Transistor Q3 is one of the new family of small, highly efficient Low Vce transistors which are as efficient as a MosFet in applications requiring up to about 6 Amperes of collector current at low voltage. The advantage of using this type of transistor in this relatively low power switching supply application is that it is smaller than an equivalent MosFet.

The circuit as it is shown will operate at less than two volts input, something that would not be possible with a MosFet Q3. So while the MosFet is greatly superior to the bipolar transistor in most applications, this is one example where the new generation of efficient bipolar transistors is the superior choice.

Low voltage devices are becoming very common today with the advent of new low voltage innovations in chip design and fabrication. Low voltage switching power supplies are also very common.

It should be noted that these new Low Vce transistors (Q3) work very well in low voltage devices such as the Joule Thief and the Low Voltage/Low Power Tesla type coils that many in this forum are experimenting with.

Amazing!
Nice description.
Could this circuit be used to do switching with large Q3 transistors in the tesla switch and scalar charger or any switch that is used to switch bedini coils to give us that sharp cutoff
What is the battery for on the right hand side. Does this circuit change a low dc voltage into a higher one to charge the battery. 1n5820 zener is 20v.
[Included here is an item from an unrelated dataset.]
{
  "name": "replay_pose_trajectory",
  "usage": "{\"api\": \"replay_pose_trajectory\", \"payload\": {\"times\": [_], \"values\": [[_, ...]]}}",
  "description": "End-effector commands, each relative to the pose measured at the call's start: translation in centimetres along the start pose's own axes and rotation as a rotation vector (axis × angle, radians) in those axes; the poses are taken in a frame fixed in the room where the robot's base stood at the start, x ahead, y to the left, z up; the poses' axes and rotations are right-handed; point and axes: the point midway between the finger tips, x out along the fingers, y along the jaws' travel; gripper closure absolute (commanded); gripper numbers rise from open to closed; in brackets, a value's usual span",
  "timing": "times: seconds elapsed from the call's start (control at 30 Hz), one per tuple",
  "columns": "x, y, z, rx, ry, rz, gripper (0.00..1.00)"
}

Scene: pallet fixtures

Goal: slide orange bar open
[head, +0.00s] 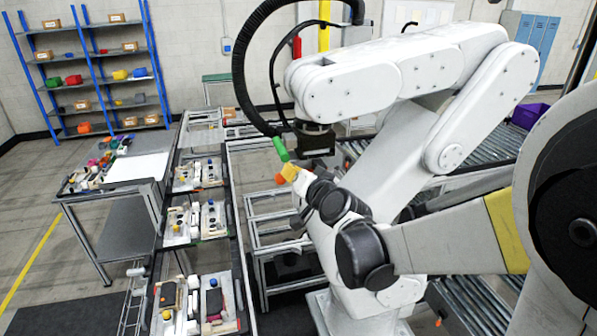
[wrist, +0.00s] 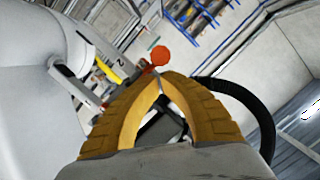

The speed-up circuit could be used with high side power transistors, yes.

Its primary value though is with low voltage applications (5 Volts or so and less). For higher voltages up to about 15 Volts it is still good but for
applications where the voltage is 12 Volts or more the MosFet, and
associated driver chip, is easier to deal with.

The 'buck' circuit is used as a 'step-down' power supply - it is often called
a DC transformer even though it is just a single inductor. This circuit is
a battery charger for a single cell re-chargeable up to about 3 Volts and
would be driven by a 5 Volt supply.

It would function at higher voltages, up to 15 or so, and would produce a
lower voltage, higher current output as determined by the PWM chip
(not shown) which regulates the output to the desired voltage.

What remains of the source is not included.